STORED DATA:
-- START --
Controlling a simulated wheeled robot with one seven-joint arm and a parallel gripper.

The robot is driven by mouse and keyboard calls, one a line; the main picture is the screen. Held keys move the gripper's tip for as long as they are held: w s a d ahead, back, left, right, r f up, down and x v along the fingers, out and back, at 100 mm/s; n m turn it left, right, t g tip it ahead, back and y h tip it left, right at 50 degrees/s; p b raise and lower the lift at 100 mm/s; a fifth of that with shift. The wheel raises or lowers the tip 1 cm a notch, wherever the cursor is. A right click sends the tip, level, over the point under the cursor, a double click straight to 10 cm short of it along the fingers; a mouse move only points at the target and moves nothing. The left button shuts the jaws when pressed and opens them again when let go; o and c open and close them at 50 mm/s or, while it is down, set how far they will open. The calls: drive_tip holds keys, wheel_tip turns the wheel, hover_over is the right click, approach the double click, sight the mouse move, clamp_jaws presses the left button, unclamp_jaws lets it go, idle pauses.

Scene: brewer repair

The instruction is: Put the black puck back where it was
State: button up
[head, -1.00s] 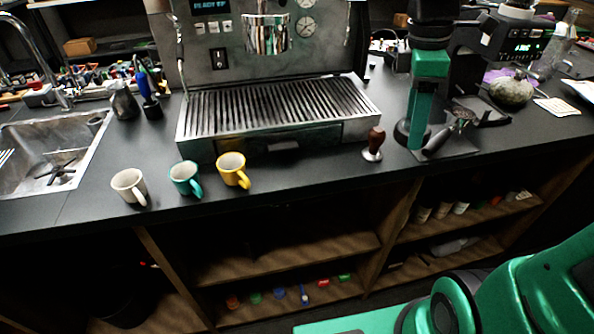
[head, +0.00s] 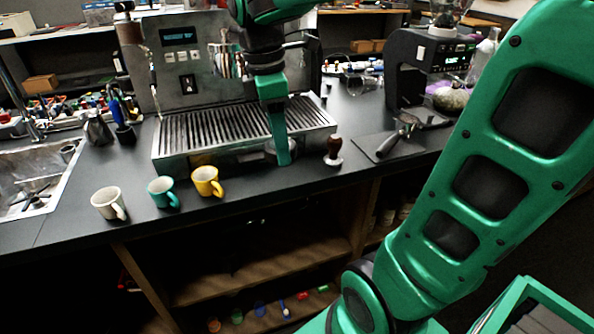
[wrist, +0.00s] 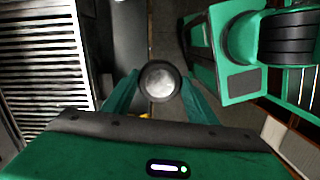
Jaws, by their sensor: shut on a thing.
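My gripper (head: 283,154) is shut on the black puck (head: 270,151) in front of the drip tray's right half. The puck's near side is partly hidden by the green finger. In the wrist view the puck (wrist: 159,80) sits between the two fingertips, a dark ring with a pale grey round face. I cannot tell from these views how high it is over the counter.
A wooden-handled tamper (head: 333,151) stands just right of my gripper. A portafilter (head: 400,134) lies on a dark mat further right. White (head: 108,203), teal (head: 162,192) and yellow (head: 207,181) mugs stand left. The espresso machine (head: 190,75) rises behind.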

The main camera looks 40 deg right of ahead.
-- END --
STATED TASK: Set every line down exactly as written, leaving each picture out.

RESULT OF THE EXERCISE:
Controlling a simulated wheeled robot with one seven-joint arm and a parallel gripper.

The robot is driven by mouse and keyboard calls, one a line; the main picture is the screen. Held keys move the gripper's tip for as long as they are held: w s a d ahead, back, left, right, r f up, down and x v along the fingers, out and back, at 100 mm/s; n m turn it left, right, t g tip it ahead, back and y h tip it left, right at 50 degrees/s; p b raise and lower the lift at 100 mm/s; a fifth of that with shift. The wheel raises or lowers the tip 1 cm a notch, wherever the cursor is. A right click sends the tip, level, over the point under the cursor, a double click straight to 10 cm short of it along the fingers; a mouse move only points at the target and moves nothing. The left button shuts the jaws when pressed and opens them again when let go; o and c open and close them at 50 mm/s or, while it is down, set how far they will open. The calls: drive_tip holds keys, wheel_tip turns the wheel, hover_over is the right click, approach the double click, sight the mouse move, clamp_jaws presses the left button, unclamp_jaws lets it go, idle pauses.

Scene: brewer repair

The instruction is: Put the black puck back where it was
State: button up
[head, -1.00s] 
[head, +0.00s] 
[wrist, +0.00s] 
Jaws, by their sensor: shut on a thing.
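My gripper (head: 283,154) is shut on the black puck (head: 270,151) in front of the drip tray's right half. The puck's near side is partly hidden by the green finger. In the wrist view the puck (wrist: 159,80) sits between the two fingertips, a dark ring with a pale grey round face. I cannot tell from these views how high it is over the counter.
A wooden-handled tamper (head: 333,151) stands just right of my gripper. A portafilter (head: 400,134) lies on a dark mat further right. White (head: 108,203), teal (head: 162,192) and yellow (head: 207,181) mugs stand left. The espresso machine (head: 190,75) rises behind.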

The main camera looks 40 deg right of ahead.

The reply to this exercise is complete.